Updated by Evan Felix about 11 years ago

Sage, I've been testing for many days now, and two of my OSD's dump core after consuming lots of memory. I've poked around in one and it seems stuck in the OSD::process_peering_events call. Looking at the pg it is working on it has hundreds of entries, and one vector(_M_buckets) that is 12582917 entries.

I am attaching the gdb backtrace and pg entry. Please advise next steps, as i'd really like to get the system back into a usable state.

Actions #13

Updated by Sage Weil about 11 years ago

It looks like IndexedLog::caller_ops is growing without bound; trying to reproduce that, although it is likely unrelated to your problem here.

What are the other threads doing? It has a lot of old map epochs to process.. this is somewhat expected right after the upgrade to .3, but it shouldn't persist after an initial (slow) osd restart.

Also, how did you make gdb print the STL containers so nicely? :)

Actions #14

Updated by Evan Felix about 11 years ago

Most of the Threads are in Wait() or tcp_wait.. i'll attach full thread bt's

I just used gdb to dump the info(in the OSD::process_peering_events frame):
set logging on
print *pg
set logging off

Actions #15

Updated by Sage Weil about 11 years ago

Hmm, it's not clear why it would get stuck there. Can you reproduce this with 'debug osd = 10'?

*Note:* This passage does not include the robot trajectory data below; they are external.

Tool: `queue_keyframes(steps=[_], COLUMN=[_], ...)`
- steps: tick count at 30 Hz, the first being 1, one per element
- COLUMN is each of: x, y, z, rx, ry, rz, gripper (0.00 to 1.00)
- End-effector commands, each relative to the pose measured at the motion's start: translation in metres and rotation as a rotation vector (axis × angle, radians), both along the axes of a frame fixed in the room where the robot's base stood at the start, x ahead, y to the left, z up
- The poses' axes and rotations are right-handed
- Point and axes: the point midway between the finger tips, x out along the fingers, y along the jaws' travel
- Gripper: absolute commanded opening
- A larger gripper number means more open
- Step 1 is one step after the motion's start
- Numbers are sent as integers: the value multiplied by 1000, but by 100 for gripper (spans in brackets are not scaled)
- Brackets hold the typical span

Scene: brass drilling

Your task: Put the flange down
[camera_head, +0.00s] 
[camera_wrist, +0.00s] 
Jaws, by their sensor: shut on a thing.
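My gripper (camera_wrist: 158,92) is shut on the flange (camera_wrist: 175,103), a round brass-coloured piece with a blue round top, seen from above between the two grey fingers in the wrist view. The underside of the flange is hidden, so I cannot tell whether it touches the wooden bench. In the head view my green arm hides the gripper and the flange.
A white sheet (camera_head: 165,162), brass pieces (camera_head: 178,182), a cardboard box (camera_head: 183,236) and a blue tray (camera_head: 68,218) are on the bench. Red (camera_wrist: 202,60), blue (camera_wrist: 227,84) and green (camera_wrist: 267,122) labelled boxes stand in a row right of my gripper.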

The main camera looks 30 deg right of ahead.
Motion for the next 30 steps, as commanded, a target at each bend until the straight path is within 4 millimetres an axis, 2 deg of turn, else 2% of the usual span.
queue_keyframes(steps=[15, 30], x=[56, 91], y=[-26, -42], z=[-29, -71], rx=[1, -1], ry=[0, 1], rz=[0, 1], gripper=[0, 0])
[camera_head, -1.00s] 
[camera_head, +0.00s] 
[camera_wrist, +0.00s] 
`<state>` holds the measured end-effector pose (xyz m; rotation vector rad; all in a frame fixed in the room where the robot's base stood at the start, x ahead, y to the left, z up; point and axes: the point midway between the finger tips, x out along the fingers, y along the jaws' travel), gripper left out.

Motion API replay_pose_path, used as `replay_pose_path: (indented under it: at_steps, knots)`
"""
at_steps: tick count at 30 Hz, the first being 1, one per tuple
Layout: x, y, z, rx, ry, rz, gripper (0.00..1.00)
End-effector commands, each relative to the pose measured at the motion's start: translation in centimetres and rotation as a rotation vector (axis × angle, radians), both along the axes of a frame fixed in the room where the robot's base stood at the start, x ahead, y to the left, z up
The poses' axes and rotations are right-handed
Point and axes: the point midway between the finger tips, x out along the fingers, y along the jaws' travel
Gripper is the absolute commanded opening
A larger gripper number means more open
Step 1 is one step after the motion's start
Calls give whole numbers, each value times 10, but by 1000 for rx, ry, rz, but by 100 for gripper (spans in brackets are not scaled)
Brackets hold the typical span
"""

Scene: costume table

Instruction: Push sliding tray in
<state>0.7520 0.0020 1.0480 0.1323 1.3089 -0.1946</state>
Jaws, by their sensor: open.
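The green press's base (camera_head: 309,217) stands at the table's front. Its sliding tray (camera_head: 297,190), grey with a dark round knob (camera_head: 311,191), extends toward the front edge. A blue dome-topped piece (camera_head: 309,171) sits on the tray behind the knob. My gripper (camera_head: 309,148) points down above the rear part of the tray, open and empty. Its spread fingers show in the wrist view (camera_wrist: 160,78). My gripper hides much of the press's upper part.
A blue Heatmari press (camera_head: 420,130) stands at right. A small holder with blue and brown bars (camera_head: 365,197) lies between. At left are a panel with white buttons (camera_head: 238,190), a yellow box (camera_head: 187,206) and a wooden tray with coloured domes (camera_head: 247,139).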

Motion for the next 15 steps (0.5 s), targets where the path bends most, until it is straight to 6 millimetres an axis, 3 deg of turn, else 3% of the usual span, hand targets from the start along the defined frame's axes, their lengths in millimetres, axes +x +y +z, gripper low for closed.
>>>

The earlier log you attached may have had it, but we just upgraded redmine and the attachments seem to be missing currently.

Actions #16

Updated by Evan Felix about 11 years ago

See attached log

Actions #17

Updated by Sage Weil about 11 years ago

Woah, okay.. one of your pgs has a 1.3GB log object: 'read_log 0~1381204356'. That is what it is trying to write out when it hits the suicide timeout. The pg claims to have done 90 million updates over its lifetime (that last 10M of which are in the log). Other pgs in that pool have similar numbers, so that does seem to be real... that also explains why that hash_map was huge.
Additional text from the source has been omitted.